The slight distaste Booth evinces for the word 'consider' might seem odd coming from one of the architects of such groundbreakingly complex and painstakingly constructed albums as Confield (2001), Draft 7.30 (2003) and Untilted (2005), all of which are nothing if not 'considered'. With their new album Quaristice, however, Autechre have traded scrupulous construction for spontaneity, looseness and improvisation. Since the turn of millennium, a gap existed between their ever more experimental album releases and their (slightly) more straightforward live sets, in which their uncanny rapport reaches its fullest expression. The new album draws heavily on this live methodology. "We were putting live tracks down in the studio, messing them up, making them into versions, which eventually became new tracks," explains Booth. "We put down loads of hour-long jams of bits of the live set that we were going to edit later. But we found ourselves just writing new tracks on the same set-up. We'd got to the point where we were fluid enough for stuff to just come out." Brown elaborates: "Anything that existed from the live set we'd already been changing for a year or more. We were totally adept at getting stuff from nowhere. So the new tracks are like ghosts of what we'd been doing live." Bearing in mind their famed meticulousness - by Booth's own account they are "incredibly anal and precise people" - it seems remarkable that they made the decision deliberately to limit the scope for tampering with the fine details of the tracks. "I wish it were that romantic, but basically we'd barely set our studio up after I'd moved to Manchester," admits Booth. "It was just convenience. We can't resist temptation; it's more that we've learned to remove it. Once you record something as audio, two channels, you're pretty much stuck with it. So we've learned to prevent ourselves from being able to do it." The resulting album is their most relaxed and multifaceted to date, each of its 20 short tracks showcasing a particular mood of approach, from Ambient drift to tangles of distorted beats, rather than morphing from one extreme state to the next. It cuts back on audio sleights of hand and trompe l'oreille extravagances. By Autechre's standarts, it's almost throwaway, but that's not meant as a criticism. Rather, Quaristice is as aesthetically rigorous as you would expect, but its immediacy also reflects some of the rough charm that the duo exude onstage.
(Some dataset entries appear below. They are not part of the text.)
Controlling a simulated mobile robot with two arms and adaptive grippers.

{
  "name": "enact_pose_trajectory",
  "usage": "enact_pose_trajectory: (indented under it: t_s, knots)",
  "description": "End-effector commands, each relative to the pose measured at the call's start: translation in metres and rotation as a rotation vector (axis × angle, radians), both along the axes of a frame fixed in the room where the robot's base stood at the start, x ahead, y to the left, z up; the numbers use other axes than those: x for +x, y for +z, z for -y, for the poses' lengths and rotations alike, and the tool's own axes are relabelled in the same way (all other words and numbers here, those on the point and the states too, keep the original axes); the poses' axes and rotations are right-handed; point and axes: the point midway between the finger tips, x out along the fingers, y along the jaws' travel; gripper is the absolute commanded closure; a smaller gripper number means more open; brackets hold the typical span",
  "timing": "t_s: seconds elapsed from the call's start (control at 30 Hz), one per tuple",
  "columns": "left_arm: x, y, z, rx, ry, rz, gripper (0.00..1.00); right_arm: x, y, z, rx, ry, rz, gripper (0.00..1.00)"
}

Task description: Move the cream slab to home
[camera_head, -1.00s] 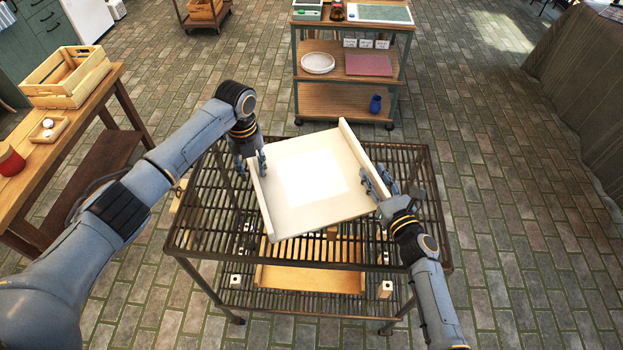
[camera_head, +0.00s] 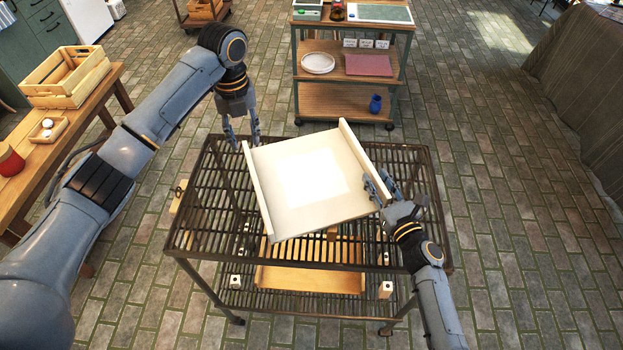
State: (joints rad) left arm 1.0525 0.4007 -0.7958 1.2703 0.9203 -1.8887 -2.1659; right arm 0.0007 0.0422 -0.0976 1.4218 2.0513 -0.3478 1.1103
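The cream slab (camera_head: 318,212) is a flat board with a paler square in its middle and raised rails on its left and right edges. It lies turned at an angle on the dark slatted rack (camera_head: 205,232). Whether those fingers are closed tight on the rail is hard to see.
A lower shelf of the rack holds a wooden board (camera_head: 310,279) and small white-topped blocks (camera_head: 385,289). A wooden table (camera_head: 60,150) with a crate (camera_head: 66,77) stands at left. A shelf cart (camera_head: 350,103) stands behind.

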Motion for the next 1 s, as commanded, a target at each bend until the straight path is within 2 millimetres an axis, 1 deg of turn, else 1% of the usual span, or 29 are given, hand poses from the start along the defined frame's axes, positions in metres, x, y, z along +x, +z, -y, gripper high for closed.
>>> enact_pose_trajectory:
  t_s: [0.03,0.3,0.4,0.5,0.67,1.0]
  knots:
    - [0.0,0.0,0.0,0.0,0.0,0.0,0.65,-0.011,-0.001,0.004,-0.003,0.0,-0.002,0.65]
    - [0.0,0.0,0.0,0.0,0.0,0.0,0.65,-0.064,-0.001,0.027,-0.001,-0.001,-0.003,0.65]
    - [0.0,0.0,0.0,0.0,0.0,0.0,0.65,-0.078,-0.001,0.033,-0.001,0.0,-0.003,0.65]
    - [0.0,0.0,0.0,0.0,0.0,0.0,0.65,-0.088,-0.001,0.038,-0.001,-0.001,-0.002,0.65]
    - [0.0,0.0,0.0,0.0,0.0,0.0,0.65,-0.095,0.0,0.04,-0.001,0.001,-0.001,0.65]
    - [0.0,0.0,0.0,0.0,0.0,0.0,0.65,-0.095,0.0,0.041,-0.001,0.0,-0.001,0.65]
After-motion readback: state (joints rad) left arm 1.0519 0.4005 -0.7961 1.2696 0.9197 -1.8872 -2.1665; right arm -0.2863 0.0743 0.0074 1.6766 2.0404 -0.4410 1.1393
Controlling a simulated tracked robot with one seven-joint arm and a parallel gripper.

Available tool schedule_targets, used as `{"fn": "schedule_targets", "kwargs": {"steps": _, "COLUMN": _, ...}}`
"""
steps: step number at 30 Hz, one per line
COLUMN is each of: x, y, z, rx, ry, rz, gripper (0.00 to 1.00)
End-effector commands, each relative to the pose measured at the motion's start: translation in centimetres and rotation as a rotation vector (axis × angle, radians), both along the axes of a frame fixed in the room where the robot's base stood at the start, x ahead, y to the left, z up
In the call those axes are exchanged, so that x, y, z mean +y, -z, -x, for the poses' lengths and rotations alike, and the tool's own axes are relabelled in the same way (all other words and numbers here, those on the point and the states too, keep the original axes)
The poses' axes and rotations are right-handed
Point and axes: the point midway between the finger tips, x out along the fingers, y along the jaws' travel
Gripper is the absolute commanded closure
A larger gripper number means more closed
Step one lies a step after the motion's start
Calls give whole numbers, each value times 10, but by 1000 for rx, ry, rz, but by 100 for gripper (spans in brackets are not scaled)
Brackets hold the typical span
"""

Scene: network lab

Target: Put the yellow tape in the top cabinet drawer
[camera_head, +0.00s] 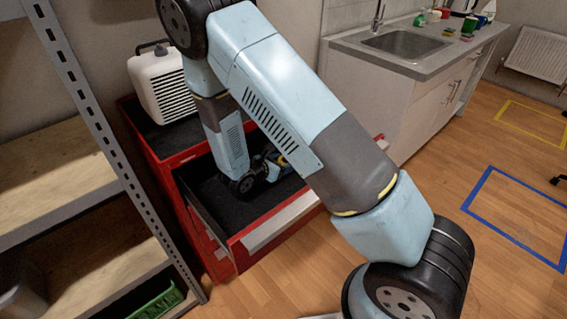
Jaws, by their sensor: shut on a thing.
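The red cabinet (160,150) stands behind my arm with its top drawer (282,222) pulled out. The drawer has a dark lining and a pale front edge. My gripper (278,166) is low inside the drawer, toward its right side, and partly hidden by my forearm. A small bit of the yellow tape (283,160) shows at the gripper's end, and the gripper is shut on it. I cannot tell whether the tape touches the drawer floor.
A white heater (165,85) stands on the cabinet top. A metal shelf rack (95,120) is close on the left, with a green crate (158,300) low down. A sink counter (400,55) stands behind to the right. Open wooden floor with blue and yellow marked squares lies at right.

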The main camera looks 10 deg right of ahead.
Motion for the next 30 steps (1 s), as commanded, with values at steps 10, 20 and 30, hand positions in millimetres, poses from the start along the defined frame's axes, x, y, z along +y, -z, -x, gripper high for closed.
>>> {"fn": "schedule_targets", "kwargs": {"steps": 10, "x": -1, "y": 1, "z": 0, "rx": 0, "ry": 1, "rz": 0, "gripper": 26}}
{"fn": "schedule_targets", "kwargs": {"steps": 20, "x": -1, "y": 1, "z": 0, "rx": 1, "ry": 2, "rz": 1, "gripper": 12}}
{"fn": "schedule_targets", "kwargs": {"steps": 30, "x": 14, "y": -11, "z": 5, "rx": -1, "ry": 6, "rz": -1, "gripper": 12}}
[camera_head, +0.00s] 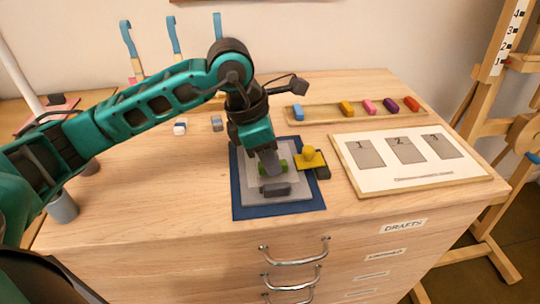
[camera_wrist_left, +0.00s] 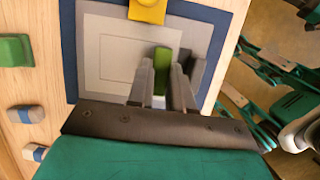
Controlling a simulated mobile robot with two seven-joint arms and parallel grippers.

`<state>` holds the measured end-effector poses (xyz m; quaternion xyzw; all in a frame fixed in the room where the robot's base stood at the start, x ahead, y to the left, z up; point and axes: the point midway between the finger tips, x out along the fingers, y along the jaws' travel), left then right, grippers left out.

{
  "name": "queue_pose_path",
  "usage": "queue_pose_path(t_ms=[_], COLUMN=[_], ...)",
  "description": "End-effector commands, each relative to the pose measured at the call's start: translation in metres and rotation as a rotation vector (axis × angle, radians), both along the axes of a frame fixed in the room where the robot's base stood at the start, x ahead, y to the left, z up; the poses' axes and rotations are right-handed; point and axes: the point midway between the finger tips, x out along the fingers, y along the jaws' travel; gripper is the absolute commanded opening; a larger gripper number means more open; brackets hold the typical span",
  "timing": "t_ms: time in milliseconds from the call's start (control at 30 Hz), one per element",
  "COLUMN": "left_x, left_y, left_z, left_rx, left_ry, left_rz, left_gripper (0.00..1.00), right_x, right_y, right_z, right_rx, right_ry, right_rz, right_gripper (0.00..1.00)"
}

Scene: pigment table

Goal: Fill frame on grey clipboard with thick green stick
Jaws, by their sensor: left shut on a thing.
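The grey clipboard (camera_head: 250,191) lies on a blue mat (camera_head: 238,208) on the wooden table. It also shows in the left wrist view (camera_wrist_left: 93,60), with a pale rectangular frame (camera_wrist_left: 120,62) outlined on its lighter sheet. A dark grey clip (camera_head: 276,190) sits at its front edge. My left gripper (camera_head: 272,168) points down over the sheet, shut on a green stick (camera_head: 284,164). The stick shows between the fingers in the left wrist view (camera_wrist_left: 162,68). Its tip is hidden, so I cannot tell whether it touches the sheet. My right gripper is not in view.
A yellow knobbed piece (camera_head: 310,157) sits at the clipboard's right side. A tray (camera_head: 330,113) of coloured sticks stands behind. A numbered board (camera_head: 405,181) lies to the right. Two small blocks (camera_head: 180,127) (camera_head: 217,123) lie behind left. A green block (camera_wrist_left: 15,50) shows in the wrist view.

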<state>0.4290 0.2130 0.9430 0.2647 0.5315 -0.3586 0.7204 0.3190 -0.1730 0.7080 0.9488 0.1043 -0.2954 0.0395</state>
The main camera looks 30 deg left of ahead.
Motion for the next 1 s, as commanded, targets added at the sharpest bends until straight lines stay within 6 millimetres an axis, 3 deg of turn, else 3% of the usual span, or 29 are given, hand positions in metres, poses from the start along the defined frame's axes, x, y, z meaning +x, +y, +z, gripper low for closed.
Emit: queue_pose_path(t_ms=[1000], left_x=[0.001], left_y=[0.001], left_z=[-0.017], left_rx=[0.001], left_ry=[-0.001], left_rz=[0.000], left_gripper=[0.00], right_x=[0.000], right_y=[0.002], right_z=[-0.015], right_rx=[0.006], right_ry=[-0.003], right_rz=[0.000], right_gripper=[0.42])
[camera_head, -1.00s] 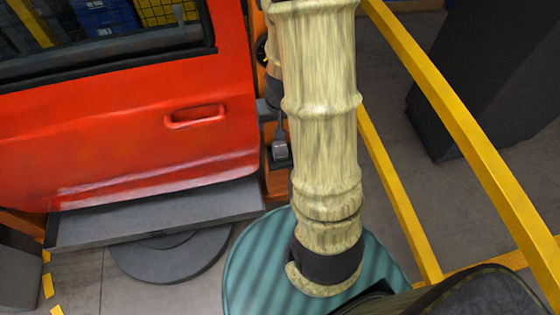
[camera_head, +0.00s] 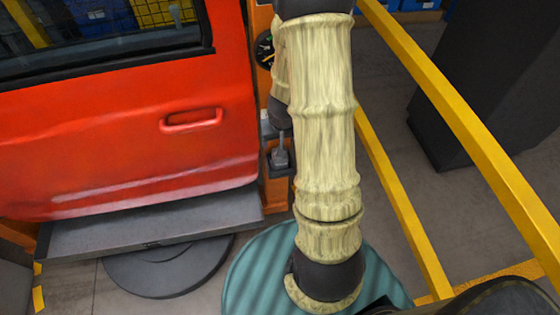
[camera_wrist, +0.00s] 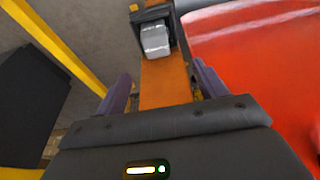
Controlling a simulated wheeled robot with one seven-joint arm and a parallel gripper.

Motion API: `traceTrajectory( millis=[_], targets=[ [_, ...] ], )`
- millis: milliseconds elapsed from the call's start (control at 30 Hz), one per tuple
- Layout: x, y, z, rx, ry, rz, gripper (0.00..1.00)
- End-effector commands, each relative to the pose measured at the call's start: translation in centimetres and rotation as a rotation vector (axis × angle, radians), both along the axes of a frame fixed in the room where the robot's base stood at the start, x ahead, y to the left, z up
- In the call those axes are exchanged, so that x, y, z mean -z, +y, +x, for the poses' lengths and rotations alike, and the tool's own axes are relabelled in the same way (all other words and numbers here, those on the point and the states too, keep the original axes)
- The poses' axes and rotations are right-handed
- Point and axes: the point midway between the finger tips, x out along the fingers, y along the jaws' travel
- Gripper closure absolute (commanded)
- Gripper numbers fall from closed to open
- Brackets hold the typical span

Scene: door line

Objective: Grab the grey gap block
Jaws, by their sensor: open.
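The grey gap block (camera_head: 279,158) sits in a dark holder on the orange post, just right of the red door in the head view. In the wrist view the grey gap block (camera_wrist: 155,40) shows near the top, beyond the fingertips and slightly left of centre. My gripper (camera_wrist: 163,84) is open, with its two purple-grey fingers apart and nothing between them but the view of the orange post. The block is apart from the fingers.
The red door (camera_head: 120,140) stands over a grey ledge (camera_head: 150,222) at the left. The orange post (camera_wrist: 165,80) runs below the block. Yellow rails (camera_head: 480,150) and a dark cabinet (camera_head: 470,90) stand at the right. A round gauge (camera_head: 264,50) sits above the block.

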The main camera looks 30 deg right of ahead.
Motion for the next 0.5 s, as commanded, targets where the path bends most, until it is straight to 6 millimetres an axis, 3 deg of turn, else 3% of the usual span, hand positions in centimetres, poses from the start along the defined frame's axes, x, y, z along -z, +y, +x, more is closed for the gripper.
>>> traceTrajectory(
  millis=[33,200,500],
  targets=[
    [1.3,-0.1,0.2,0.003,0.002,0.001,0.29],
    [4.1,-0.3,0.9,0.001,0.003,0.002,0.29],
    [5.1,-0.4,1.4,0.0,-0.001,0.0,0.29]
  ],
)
A romanticised view prevails of Autechre's supposed background as B-boy scallies terrorising the streets of Rochdale, tagging the local bus shelters before retiring to their rooms to devour mixtapes of the most obscure Stateside hiphop and electro. From there it's tempting to imagine them discovering acid (the drug) and Acid (House), half-inching some equipment to make their own tracks and then discovering that not only were they musical geniuses, but they'd magically invented 'Intelligent Dance Music' to boot. There's a raised-eyebrow snootiness to the notion that their early influences are too unsophisticated to be anything other than mere juvenilia, an assumption that such music should be disowned by the duo now that they are Serious Artists. The enthusiasm with which Booth and Brown discuss the music of their youth makes it clear that this is far from the case. They're far happier discussing old Man Parrish and Mantronix 12"s than the latest advances in MicroHouse or minimal Techno, It's more useful to assume that they heard the music in a different way to their peers, imagining phantoms inhabiting the wide-open spaces in the stripped down production, decoding the mathematical formulae underpinning the beats, revelling in the textural minutiae of the synthesized stabs and grainy samples. Perhaps it's not overly fanciful to conclude that their own music represents their attempt to reveal the secrets they had unearthed in those apparently simplistic early tracks: Autechre as a musical representation of the engaged imagination.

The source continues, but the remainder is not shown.